OTAA denied until gateway is reboot

Let me describe you my experiences with a custom Lora node (based on RN2483), a custom gateway (based on RAK833 concentrator) and the TTN server.

At the beginning of my project and for development purposes I kept the node always powered. I used OTAA as activation method and my node worked perfectly during 3-4 days until the TTN stopped accepting the data from the node. I learnt hat it was due to some kind of expiration of the OTAA session and that a OTAA join has to be issued every few days.Otherwise, the node, the gateway and the TTN server worked great.

Now a I would like to shut the power off my node between measures (including the RN2483). I read that a possible solution is to do an OTAA join and then after subsequent power-off sequeces use ABP joins and send the data. I did that and after some twiddling with the appkey, the devaddr and the upcnt registers of the RN2483, I managed to make it work.
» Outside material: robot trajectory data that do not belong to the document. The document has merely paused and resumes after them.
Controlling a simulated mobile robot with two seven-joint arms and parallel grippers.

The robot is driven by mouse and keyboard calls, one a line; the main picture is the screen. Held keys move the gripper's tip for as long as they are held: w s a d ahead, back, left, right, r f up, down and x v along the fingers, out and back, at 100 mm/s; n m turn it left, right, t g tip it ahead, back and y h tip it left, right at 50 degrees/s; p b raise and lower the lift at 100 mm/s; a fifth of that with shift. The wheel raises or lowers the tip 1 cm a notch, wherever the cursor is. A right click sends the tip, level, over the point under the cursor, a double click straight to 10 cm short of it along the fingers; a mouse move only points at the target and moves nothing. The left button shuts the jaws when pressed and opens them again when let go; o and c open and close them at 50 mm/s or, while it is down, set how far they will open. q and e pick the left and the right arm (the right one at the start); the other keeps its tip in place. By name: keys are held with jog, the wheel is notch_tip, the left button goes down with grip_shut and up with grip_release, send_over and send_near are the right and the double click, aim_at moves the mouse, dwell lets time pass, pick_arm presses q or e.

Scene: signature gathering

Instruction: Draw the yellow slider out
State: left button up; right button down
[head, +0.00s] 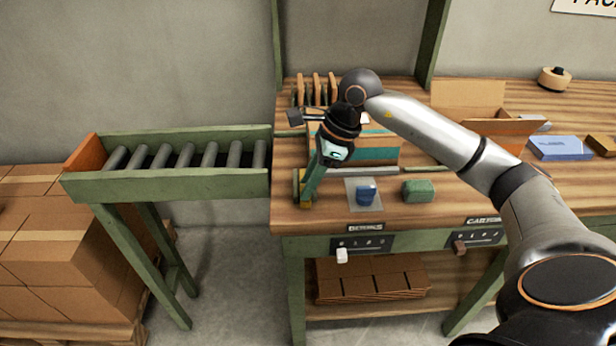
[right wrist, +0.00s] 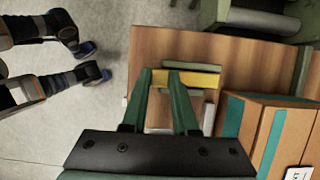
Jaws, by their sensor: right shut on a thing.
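The yellow slider (right wrist: 190,79) is a short yellow bar near the left end of the wooden bench top. In the head view a narrow strip of yellow (head: 302,188) shows beside my green fingers. My right gripper (head: 308,198) reaches down to the bench's front left corner. In the right wrist view its two fingertips (right wrist: 160,76) are shut on the left part of the slider, which sticks out past them to the right. The fingers hide part of it. My left gripper is not in the head view.
A teal-striped carton (head: 375,150) stands right behind my right gripper. A blue item on a grey pad (head: 366,194) and a green block (head: 418,190) lie to the right. A roller conveyor (head: 170,183) is at the left. The open box (head: 468,95) is farther right.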

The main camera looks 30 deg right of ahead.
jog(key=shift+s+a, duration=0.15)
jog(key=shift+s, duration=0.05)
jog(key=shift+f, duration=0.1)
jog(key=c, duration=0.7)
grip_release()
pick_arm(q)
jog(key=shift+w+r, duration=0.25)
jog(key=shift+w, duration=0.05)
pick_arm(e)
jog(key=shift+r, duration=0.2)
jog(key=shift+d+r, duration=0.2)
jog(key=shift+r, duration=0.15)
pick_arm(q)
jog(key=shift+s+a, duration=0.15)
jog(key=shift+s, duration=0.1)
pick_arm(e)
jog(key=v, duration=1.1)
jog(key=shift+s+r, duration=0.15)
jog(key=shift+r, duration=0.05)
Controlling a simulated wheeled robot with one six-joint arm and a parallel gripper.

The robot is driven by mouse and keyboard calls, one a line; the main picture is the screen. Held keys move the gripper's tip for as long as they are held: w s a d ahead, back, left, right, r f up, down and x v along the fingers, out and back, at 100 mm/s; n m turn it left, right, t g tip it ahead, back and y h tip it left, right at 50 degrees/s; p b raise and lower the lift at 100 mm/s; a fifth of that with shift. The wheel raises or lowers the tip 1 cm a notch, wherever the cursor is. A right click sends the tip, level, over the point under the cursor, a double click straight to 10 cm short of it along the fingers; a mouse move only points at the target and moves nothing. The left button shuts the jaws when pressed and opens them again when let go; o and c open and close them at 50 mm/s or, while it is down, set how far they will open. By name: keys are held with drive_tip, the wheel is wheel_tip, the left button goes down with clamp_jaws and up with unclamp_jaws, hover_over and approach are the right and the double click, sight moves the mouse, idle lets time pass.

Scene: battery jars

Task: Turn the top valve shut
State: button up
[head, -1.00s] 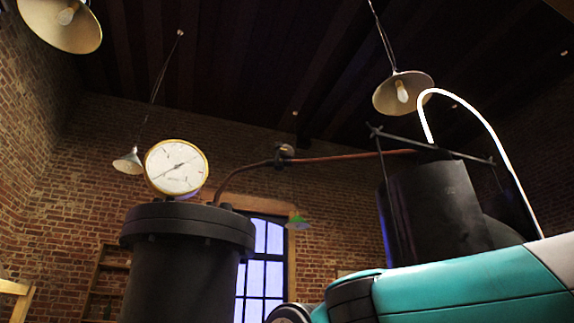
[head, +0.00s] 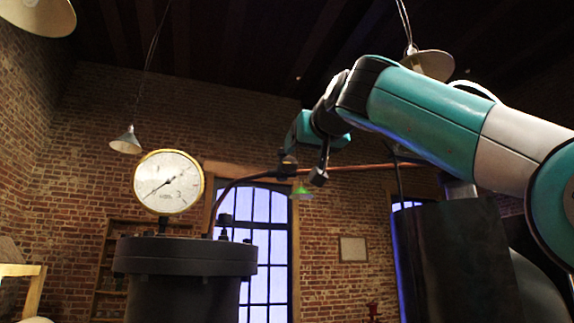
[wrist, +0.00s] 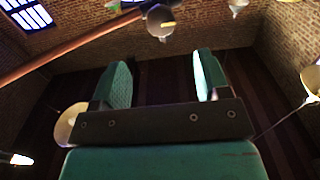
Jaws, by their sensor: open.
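The top valve (head: 286,168) is a small dark fitting on the thin pipe (head: 365,167) that runs high between the two vessels. It also shows in the wrist view as a rounded grey knob (wrist: 160,20) beyond the fingertips. My gripper (wrist: 162,62) is open, with two teal fingers apart and nothing between them. The knob lies ahead of the gap, apart from the fingers. In the head view my wrist hangs just above and right of the valve, and the gripper's fingers are small and hard to make out there.
A round gauge (head: 168,182) stands on the left dark vessel (head: 185,258). A larger dark vessel (head: 455,255) stands at the right beneath my arm. Hanging lamps (head: 126,141) are around. The pipe slants beside my gripper at left in the wrist view.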

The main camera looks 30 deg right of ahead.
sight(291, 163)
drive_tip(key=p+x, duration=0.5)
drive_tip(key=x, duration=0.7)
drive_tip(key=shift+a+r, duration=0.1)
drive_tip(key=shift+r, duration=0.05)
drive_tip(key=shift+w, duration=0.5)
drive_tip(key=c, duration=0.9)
The problem I’ve got with this configuration is that is only working for a few power-cycles. At one point the TTN server stops to show any new data from the node, but the node is still successfully joining with ABP and transmiting the data without errors in the RN2483. I think the problem has to do with the frame counter values in the node and in the server that for some reason are out of step but I have to checked that. Is that correct? Is there any possible solution to that problem?

Another issue I’m having is that in this situation (the node sending data and the TTN server ignoring it) I cannot reset the node for OTAA join because always denies it. The only way to recover from that is to kill and run the packet forwarder in the gateway. Is there any way to avoid that? Can I end an OTAA session from the server without having to reboot the gateway?

Thanks in advance

Andoni

a device can do 65.000 joins in it’s lifetime.
it’s not neccessary (even bad) to OTAA join to often.

see

This will be tricky. There is no such thing as an “ABP join” - you just start sending data. The closest thing to a “session” in ABP would be to have ADR have ramped up the data rate, but that’s unique to data rate, it isn’t really a “session” from a registration point of view.

Because there’s no such thing as an ABP join, this report is more confused than meaningful. If you were doing an OTAA join that would mean you have roundtrip traffic. Likely you are not having any success at all, either because you are using an invalid devaddr and keys combination from an expired OTAA session, or un-initialized values from a node that “forgot” everything on power cycle, or because of frame count rollback.

You can disable frame counter checks but you still need a valid devaddr and keys combination, either static (ABP) or from a still-valid and not superseded OTAA session.

This may be because your node has forgotten everything and is re-using an already used join nonce. You can only do an OTAA join with a join nonce that the network has not previously seen you try to use.

No, that is pure coincidence. If your gateway is getting stuck that would be one thing, but then it wouldn’t be reporting any uplink traffic into the console. Actual network<>node state has no dependence on gateway - you can restart the gateway, or power it off and let one a few km away be seen as the strongest candidate, or smash it with a hammer and replace it with another, and the sense of sessions and nonce / frame count re-use protection is unaffected.

One conclusion from all of the above, is that there’s no good way to make a node in a traditional LoRaWan network like TTN, without it having a fairly sound long term “memory” of state - you either need to retain the frame count with ABP, or to retain the last used join nonce. If battery changes are rare (only a handful in device lifetime) you may be able to do this with low power memory or backup registers and just try until you hit a clean join nonce (though this will make development painful), otherwise you need EEPROM perhaps with careful management of write cycles (ie, don’t write every frame count change, or at least walk it if you do) or something less limited like FRAM.

Sorry to disagree, I have an OTAA activated node using an RN2483 that has been transmitting data for 912 days since last activation. So I can assure you OTAA sessions do not expire and require activation every couple of days.

Thank you very much for the insights and the corrections you made to my description of the problem.
I’m using the term “abp join” because that is the mac command you have to issue to the RN2384 in order to transmit the data, but as you say there no roundtrip traffic that ackowledge the received data.

From the responses I received it seems that I have to look at the gateway and check that is working properly. Other possible causes like invalid keys,etc does not seem to be the problem because I issue a “mac save” command before sending the node to sleep, but I you said one has to be careful with EEPROM wear (fortunately I have plenty of flash memory in my node)

Good to know!! Thanks for pointing this out, I’ll have to look at my gateway and see if is working properly.

Regards

Andoni

My suspicions would be the opposite of yours; the gateway is probably not the issue, at least if you can see that it is receiving traffic (apparently TTN backends have been down some in the last two days however).

Rather, it is likely your node is not behaving properly - re-using nonces, using wrong keys, etc. In part because a lot of the behavior seems hidden behind a command set, you don’t seem to have a clear idea of what it is actually doing.

If you can get the raw traffic, and you know the (hopefully non-production) keys allegedly in use, you can decode it yourself (there is for example an online decoder). Likely you will find it is not valid or does not match those keys.